Before I could stop her, C backed me into a corner, lowered her voice to a whisper and said, "Kirk secretly wants to be homosexually raped by Spock..."
and

In the several years that followed, M&C fully earned the obligatory epithet of FUBBA-WUBBA by the way they treated other fans. They assumed ownership of the entire K/S phenomenon and proceeded to chase any fan holding a divergent view out of fandom. They did it in the social media that predated the internet -- the fanzine, they did it by creating hoax identities that abused and degraded anyone they chose as an enemy. At one point, they even told a 16 year old gay man that he could not write K/S stories because he didn't understand male homosexuality.
and

They did eventually co-write a Star Trek novel. One chapter of it was distinctly pornographic. That was the chapter they left out when the book was published, but which they privately distributed. To me, that was deliberately unprofessional -- a kind of deliberate subversion of the Trek universe. (That their book was published was their claim to additional credibility in fandom.)
etc.
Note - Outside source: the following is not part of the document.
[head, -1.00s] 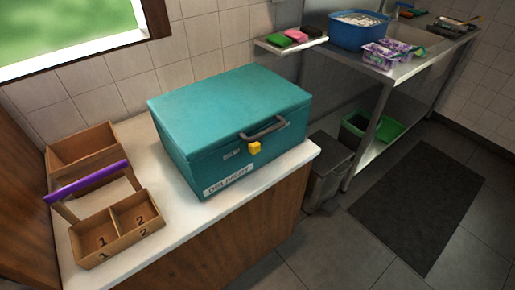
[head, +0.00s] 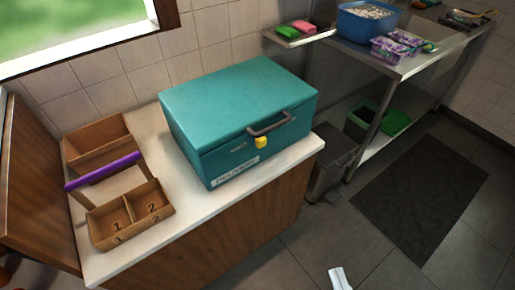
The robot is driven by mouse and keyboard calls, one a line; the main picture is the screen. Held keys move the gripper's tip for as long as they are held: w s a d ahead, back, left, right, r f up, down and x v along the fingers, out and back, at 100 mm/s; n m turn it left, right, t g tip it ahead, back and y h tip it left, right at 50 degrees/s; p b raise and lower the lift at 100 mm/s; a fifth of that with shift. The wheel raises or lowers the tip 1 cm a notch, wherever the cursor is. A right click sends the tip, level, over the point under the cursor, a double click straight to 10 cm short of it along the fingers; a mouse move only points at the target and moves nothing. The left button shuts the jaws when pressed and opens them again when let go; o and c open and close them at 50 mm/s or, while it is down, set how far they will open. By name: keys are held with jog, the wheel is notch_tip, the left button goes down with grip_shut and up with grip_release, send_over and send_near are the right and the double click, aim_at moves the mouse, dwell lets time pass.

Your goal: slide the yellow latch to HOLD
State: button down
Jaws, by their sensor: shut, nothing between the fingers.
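The yellow latch (head: 261,142) is on the front face of the teal box (head: 240,97), just under the grey handle (head: 270,124). A small marked plate (head: 238,148) lies to the left of the latch; its lettering is too small to read. The box lid is closed. A white piece that looks like the tip of my gripper (head: 340,278) shows at the bottom edge. It is shut and empty, well below and right of the box, apart from the latch. The rest of my arm is out of view.
The box stands on a white counter (head: 137,252) with a white label on its front. A wooden caddy (head: 118,238) with a purple handle (head: 104,171) stands at left. A bin (head: 330,166) and a metal table (head: 408,66) are at right. The floor before the counter is clear.

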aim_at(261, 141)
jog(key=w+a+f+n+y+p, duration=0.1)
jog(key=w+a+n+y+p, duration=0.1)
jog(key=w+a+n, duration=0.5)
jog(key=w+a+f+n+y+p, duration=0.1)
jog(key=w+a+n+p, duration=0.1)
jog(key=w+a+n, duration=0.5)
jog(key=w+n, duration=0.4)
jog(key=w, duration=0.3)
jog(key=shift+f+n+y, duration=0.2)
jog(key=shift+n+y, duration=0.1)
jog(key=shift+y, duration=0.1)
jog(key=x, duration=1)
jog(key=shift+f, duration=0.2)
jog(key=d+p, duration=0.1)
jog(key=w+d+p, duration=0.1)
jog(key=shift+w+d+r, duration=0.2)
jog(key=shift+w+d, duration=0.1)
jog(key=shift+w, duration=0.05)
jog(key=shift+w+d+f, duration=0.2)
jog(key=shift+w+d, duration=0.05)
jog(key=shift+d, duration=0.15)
But again, he doesn't know much about what led to their fading from the franchise. Sounds like there may have been burned bridges.




 
link to the deleted chapter?
I have enjoyed their novels. They are bizarre, but entertaining and distinct in style. I loved their characterization for the female Romulan commander. She was strong and dominant.
And as a gay men who very often felt unrepresented in sci fi, the slash subtext was welcome. But that whole bit about Kirk wanting Spock to rape him is pretty disturbing. It does kind of make sense in the context of their writing as the Phoenix books' antagonist is obsessed with Kirk submitting to him, and their emphasis on Vulcan and Romulan physical superiority did leave Kirk coming off as somewhat fragile by comparison.
Still, as someone who enjoyed their writing and even appreciated the somewhat back door inclusion of diversity via subtext, it's still a shame to hear that they allegedly treated other fans badly. Telling a teenage gay boy he couldn't write slash because he didn't understand homosexuality is bizarre and offensive. I can imagine they themselves faced a lot of prejudice from some fans because of the subtext in their writing. It's disappointing that they turned that same attitude back towards people.
I would try to keep in mind that we're not getting their side of the story. It doesn't sound pretty but I try not to judge hastily.